McCONNELL
v.
THE STATE.
30014.
Supreme Court of Georgia.
Submitted June 4, 1975. Decided October 21, 1975.*368 David L. Lomenick, Jr., J. Donald Bennett, for appellant.
Arthur K. Bolton, Attorney General, G. Stephen Parker, Assistant Attorney General, Earl B. Self, District Attorney, John B. Wood, Assistant District Attorney, for appellee.
GUNTER, Justice.
This appeal is from a conviction for murder and a life sentence. The trial judge overruled a motion for a new trial as amended, and three errors have been enumerated in this court.
The first is on the general grounds and it contends that the evidence in the case which was wholly circumstantial did not exclude every other reasonable hypothesis save that of the guilt of the accused. Having reviewed the transcript, we agree that the evidence against appellant was wholly circumstantial. However, there was evidence to the effect that the victim was seen with the appellant shortly before her final disappearance in the vicinity of where the homicide occurred and where the body of the victim was discovered several days later. There was evidence to the effect that the homicide took place in a house occupied or formerly occupied by appellant. The victim's body was discovered a short distance from the house. There was also evidence that the appellant had made an incriminating statement to a *367 witness a short time after the homicide could have occurred but quite some time before it was discovered that the victim had been killed.

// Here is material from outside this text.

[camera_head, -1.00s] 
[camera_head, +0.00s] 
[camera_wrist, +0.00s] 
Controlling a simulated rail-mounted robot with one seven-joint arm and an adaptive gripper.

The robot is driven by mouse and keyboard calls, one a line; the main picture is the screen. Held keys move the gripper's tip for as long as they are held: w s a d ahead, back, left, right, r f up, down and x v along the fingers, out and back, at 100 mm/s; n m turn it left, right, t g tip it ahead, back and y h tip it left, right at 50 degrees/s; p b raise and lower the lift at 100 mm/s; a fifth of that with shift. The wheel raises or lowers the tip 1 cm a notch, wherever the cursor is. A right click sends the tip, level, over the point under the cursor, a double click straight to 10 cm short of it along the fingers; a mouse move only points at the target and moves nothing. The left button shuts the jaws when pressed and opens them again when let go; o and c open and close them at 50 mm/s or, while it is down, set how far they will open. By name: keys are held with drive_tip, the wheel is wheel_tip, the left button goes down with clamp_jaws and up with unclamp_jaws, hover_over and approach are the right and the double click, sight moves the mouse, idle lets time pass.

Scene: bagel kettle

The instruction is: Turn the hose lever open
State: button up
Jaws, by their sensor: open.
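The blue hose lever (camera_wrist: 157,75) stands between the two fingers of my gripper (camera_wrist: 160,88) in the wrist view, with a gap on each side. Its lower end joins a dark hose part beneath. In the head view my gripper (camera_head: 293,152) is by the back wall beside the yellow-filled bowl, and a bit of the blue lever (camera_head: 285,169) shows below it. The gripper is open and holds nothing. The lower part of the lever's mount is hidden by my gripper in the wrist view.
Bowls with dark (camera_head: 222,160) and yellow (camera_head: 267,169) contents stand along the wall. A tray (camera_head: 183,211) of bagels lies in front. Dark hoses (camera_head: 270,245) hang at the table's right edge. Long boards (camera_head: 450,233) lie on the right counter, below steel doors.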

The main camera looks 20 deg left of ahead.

Code § 38-109 provides: "To warrant a conviction on circumstantial evidence, the proved facts shall not only be consistent with the hypothesis of guilt, but shall exclude every other reasonable hypothesis save that of the guilt of the accused."
In Eason v. State, 217 Ga. 831, 840 (125 SE2d 488) (1962), this court said: "The rule as to the sufficiency of circumstantial evidence to support a conviction is that the evidence excludes every reasonable hypothesis except the guilt of the accused, not that it removes every possibility of his innocence."
We conclude that in this case the issue of guilt or innocence was for the jury to determine; and we cannot conclude, as a matter of law, that the evidence presented to the jury did not exclude every other reasonable hypothesis save that of the guilt of the accused.
The other two enumerated errors complain of a portion of the court's charge to the jury and of the admission into evidence of testimony alleged to be hearsay which should have been excluded rather than admitted. These two enumerated errors are without merit. The portion of the charge complained of was not erroneous, and the charge as a whole fairly presented the issues to the jury for determination. With respect to the complaint about the alleged hearsay evidence, assuming for the sake of argument that it was incompetent or inadmissible evidence, other testimony on the same point was competent and admitted into evidence, thereby making the testimony complained of merely cumulative. "The rule is that proof of the same facts by legally admissible evidence renders harmless the admission of incompetent or inadmissible evidence. See Robinson v. State, 229 Ga. 14, 16 (1) (189 SE2d 53)." Luke v. State, 131 Ga. App. 799, 806 (207 SE2d 213) (1974).
The judgment below must be affirmed.
Judgment affirmed. All the Justices concur.